Block 604 represents the step or function of the RDBMS 104 reading the data from the cache 107 to process the query when the cache is not stale.
Block 605 represents the step or function of the RDBMS incrementally updating the cache 107 when the cache 107 is stale, and the RDBMS 104 reading the data from the cache 107 to process the query when the cache is incrementally updated. Moreover, the RDBMS 104 may trigger an asynchronous cache maintenance task after the RDBMS 104 deletes or updates data in the table.
As noted above, a bloom filter (metadata information indicating whether a column value is present in a row) could be generated for a Delete File 305 when reading it for the first time (with an identifying hash generated on the File Name 506 of the Data File 304 and the Row Offset 507 within the Data File 304), and stored in the cache 107, so that subsequent references to the entries of the Delete File 305 during reads (to check if there is a relevant cache 107 entry) provide for quick lookups, improving performance further.

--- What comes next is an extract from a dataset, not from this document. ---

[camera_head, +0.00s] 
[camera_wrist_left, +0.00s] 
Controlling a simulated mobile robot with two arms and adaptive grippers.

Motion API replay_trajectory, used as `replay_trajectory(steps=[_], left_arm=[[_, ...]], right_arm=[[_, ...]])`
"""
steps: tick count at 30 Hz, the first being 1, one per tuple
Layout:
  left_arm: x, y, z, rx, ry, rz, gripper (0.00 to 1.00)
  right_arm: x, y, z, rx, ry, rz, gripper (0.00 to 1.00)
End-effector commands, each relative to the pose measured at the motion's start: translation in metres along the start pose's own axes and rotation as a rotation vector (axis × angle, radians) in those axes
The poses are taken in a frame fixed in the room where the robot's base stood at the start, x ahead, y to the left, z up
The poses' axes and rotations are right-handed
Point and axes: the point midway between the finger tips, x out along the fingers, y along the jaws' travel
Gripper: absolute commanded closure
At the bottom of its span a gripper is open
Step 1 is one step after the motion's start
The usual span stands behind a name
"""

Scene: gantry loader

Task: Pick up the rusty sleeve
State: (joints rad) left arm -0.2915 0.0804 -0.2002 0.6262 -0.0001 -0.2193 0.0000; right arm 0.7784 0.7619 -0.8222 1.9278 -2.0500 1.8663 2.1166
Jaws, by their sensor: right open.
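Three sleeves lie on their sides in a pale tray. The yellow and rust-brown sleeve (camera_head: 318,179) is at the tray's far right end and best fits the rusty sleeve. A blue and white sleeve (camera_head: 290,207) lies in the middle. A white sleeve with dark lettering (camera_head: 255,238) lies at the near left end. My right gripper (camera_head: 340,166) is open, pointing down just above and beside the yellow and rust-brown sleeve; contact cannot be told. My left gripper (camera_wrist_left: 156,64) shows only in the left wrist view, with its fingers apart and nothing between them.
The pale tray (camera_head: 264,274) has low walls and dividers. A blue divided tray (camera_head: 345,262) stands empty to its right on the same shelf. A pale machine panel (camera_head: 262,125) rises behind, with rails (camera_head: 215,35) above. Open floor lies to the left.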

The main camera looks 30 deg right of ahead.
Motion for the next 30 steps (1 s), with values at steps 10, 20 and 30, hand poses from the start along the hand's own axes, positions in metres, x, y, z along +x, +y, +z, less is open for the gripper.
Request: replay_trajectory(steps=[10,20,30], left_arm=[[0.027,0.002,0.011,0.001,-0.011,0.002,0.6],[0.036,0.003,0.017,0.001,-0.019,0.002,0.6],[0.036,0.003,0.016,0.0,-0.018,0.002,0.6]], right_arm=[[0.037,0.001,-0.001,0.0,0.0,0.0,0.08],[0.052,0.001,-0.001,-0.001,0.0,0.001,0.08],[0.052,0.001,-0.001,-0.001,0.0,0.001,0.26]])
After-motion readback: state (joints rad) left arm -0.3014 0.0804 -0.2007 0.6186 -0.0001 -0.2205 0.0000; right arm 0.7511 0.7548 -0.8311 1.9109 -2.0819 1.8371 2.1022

Also, if the metadata information, such as partition information or column level information, available in the Manifest Files 303 with relevant timestamps (greater than the Create/Update Timestamp 500 associated with the cache 107) could be used as well to decide whether reading the Delete Files 305 is needed. After the RDBMS 104 updates the OTF table, it could trigger an asynchronous cache 107 maintenance task.

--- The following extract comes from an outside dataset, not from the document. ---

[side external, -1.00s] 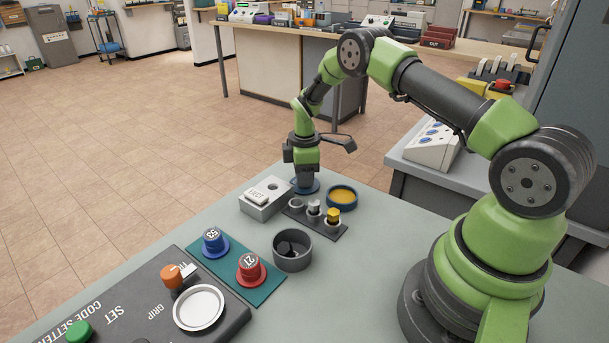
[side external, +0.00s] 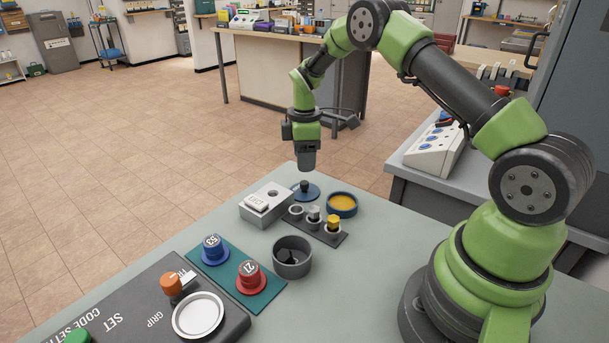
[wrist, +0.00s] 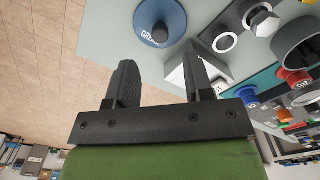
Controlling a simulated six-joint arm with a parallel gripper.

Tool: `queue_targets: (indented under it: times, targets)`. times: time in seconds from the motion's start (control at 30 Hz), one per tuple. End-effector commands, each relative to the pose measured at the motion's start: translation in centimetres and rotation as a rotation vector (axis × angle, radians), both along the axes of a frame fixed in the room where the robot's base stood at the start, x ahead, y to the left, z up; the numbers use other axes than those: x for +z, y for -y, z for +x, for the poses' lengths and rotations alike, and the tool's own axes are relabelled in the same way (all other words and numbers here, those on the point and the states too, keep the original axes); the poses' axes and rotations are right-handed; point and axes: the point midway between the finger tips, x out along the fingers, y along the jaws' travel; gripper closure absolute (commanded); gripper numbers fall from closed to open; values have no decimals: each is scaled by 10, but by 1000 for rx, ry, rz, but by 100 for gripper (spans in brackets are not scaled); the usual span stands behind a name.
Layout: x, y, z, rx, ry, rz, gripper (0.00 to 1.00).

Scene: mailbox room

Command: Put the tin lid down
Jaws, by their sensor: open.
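The tin lid (side external: 306,191) is a blue disc with a dark knob on top. It lies flat on the grey-green table near its far edge, and it also shows in the wrist view (wrist: 153,17). The open round tin (side external: 342,204), blue with yellow contents, stands just to the right of the lid. My gripper (side external: 306,168) is above the lid and clear of it. In the wrist view its two fingers (wrist: 160,78) are apart with nothing between them.
A pale box marked EJECT (side external: 266,204) stands left of the lid. A grey cup (side external: 292,258) and a teal board (side external: 222,264) with blue and red knobs stand nearer.

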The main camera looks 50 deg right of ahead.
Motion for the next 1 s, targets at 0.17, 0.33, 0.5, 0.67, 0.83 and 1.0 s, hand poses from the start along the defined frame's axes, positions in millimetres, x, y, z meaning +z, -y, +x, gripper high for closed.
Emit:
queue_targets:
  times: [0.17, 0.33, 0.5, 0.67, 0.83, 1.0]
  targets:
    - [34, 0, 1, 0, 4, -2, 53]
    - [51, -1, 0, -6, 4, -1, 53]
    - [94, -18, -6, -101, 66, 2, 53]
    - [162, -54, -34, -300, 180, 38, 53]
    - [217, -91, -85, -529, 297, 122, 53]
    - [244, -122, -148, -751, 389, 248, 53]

With regard to cache 107 maintenance, information from the Delete Files 305 indicate which Data Files 304 have been updated and/or deleted, and the corresponding row offsets. Since the cache 107 also contains the File Names 506 of the Data Files 304 and the Row Offsets 507 in the Data Files 304, the cache 107 entry can be deleted if its corresponding File Name 506 and Row Offset 507 pair is found in the Delete File 305. For a newly inserted Data File 304 in the cloud-based store 109, the qualified rows are populated in the cache 107 when read by the RDBMS 104. To avoid additional overhead of cache 107 maintenance when read by the RDBMS 104, the RDBMS 104 can trigger a background process that performs cache 107 maintenance.
A query 200 with snapshot isolation using an expected timestamp can read from the cache 107 without worrying about stale data, if the last Create/Update Timestamp 500 of the cache 107 is within the expected timestamp of the query 200. If the read is serializable, then the Create/Update Timestamp 500 of the cache 107 is checked and the OTF table is read if the cache 107 does not qualify.
This invention has the following advantages and benefits:
This solution ensures that unmodified data remains untouched, and only cache entries corresponding to modified rows are refreshed.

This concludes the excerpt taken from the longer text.